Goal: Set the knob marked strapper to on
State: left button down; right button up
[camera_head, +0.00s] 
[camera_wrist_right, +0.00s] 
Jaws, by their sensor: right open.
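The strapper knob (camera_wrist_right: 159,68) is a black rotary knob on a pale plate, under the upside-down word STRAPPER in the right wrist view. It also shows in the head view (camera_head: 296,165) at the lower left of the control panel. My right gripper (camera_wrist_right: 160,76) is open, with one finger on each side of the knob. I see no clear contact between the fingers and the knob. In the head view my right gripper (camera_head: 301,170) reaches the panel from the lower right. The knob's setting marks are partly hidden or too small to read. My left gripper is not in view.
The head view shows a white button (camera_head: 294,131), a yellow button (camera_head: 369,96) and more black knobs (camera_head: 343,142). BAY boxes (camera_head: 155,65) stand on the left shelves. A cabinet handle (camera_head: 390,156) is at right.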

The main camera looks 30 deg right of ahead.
════
Exercise. Write out exactly, please, the lines beginning at the start of the material and ending with the line that holds "[camera_wrist_right, +0.00s]", both included.

Finished exercise.
Goal: Set the knob marked strapper to on
State: left button down; right button up
[camera_head, +0.00s] 
[camera_wrist_right, +0.00s] 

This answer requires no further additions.